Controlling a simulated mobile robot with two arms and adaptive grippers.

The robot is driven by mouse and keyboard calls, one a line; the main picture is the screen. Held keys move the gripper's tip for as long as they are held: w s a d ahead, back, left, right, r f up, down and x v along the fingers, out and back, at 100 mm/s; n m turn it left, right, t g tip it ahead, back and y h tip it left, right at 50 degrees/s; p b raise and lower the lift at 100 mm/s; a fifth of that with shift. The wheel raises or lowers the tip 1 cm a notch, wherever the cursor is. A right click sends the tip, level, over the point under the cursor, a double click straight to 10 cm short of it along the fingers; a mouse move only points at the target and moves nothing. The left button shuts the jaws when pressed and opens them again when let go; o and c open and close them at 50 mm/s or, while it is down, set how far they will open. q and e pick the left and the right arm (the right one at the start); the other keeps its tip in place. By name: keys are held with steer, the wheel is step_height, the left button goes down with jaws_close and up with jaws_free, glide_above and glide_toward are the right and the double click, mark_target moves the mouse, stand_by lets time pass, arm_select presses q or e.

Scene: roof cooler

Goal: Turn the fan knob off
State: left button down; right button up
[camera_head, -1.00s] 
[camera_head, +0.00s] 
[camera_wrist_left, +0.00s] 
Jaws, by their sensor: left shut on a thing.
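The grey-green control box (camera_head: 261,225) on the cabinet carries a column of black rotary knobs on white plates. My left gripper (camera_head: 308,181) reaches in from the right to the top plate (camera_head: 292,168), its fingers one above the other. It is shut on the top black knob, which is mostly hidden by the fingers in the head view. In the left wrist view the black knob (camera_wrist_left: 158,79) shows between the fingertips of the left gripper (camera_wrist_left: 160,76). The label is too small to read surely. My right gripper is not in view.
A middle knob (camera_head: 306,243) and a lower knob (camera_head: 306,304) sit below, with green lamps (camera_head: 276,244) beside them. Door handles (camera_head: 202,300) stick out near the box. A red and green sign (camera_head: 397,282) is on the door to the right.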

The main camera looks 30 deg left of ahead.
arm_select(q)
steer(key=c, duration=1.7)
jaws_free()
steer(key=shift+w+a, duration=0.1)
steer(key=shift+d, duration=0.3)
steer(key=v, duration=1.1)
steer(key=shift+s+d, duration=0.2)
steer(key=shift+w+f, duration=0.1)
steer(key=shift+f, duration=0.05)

************

» WHAT TO WORK ON
Emit the full listing verbatim.

» TASK RESPONSE
Controlling a simulated mobile robot with two arms and adaptive grippers.

The robot is driven by mouse and keyboard calls, one a line; the main picture is the screen. Held keys move the gripper's tip for as long as they are held: w s a d ahead, back, left, right, r f up, down and x v along the fingers, out and back, at 100 mm/s; n m turn it left, right, t g tip it ahead, back and y h tip it left, right at 50 degrees/s; p b raise and lower the lift at 100 mm/s; a fifth of that with shift. The wheel raises or lowers the tip 1 cm a notch, wherever the cursor is. A right click sends the tip, level, over the point under the cursor, a double click straight to 10 cm short of it along the fingers; a mouse move only points at the target and moves nothing. The left button shuts the jaws when pressed and opens them again when let go; o and c open and close them at 50 mm/s or, while it is down, set how far they will open. q and e pick the left and the right arm (the right one at the start); the other keeps its tip in place. By name: keys are held with steer, the wheel is step_height, the left button goes down with jaws_close and up with jaws_free, glide_above and glide_toward are the right and the double click, mark_target moves the mouse, stand_by lets time pass, arm_select presses q or e.

Scene: roof cooler

Goal: Turn the fan knob off
State: left button down; right button up
[camera_head, -1.00s] 
[camera_head, +0.00s] 
[camera_wrist_left, +0.00s] 
Jaws, by their sensor: left shut on a thing.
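The grey-green control box (camera_head: 261,225) on the cabinet carries a column of black rotary knobs on white plates. My left gripper (camera_head: 308,181) reaches in from the right to the top plate (camera_head: 292,168), its fingers one above the other. It is shut on the top black knob, which is mostly hidden by the fingers in the head view. In the left wrist view the black knob (camera_wrist_left: 158,79) shows between the fingertips of the left gripper (camera_wrist_left: 160,76). The label is too small to read surely. My right gripper is not in view.
A middle knob (camera_head: 306,243) and a lower knob (camera_head: 306,304) sit below, with green lamps (camera_head: 276,244) beside them. Door handles (camera_head: 202,300) stick out near the box. A red and green sign (camera_head: 397,282) is on the door to the right.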

The main camera looks 30 deg left of ahead.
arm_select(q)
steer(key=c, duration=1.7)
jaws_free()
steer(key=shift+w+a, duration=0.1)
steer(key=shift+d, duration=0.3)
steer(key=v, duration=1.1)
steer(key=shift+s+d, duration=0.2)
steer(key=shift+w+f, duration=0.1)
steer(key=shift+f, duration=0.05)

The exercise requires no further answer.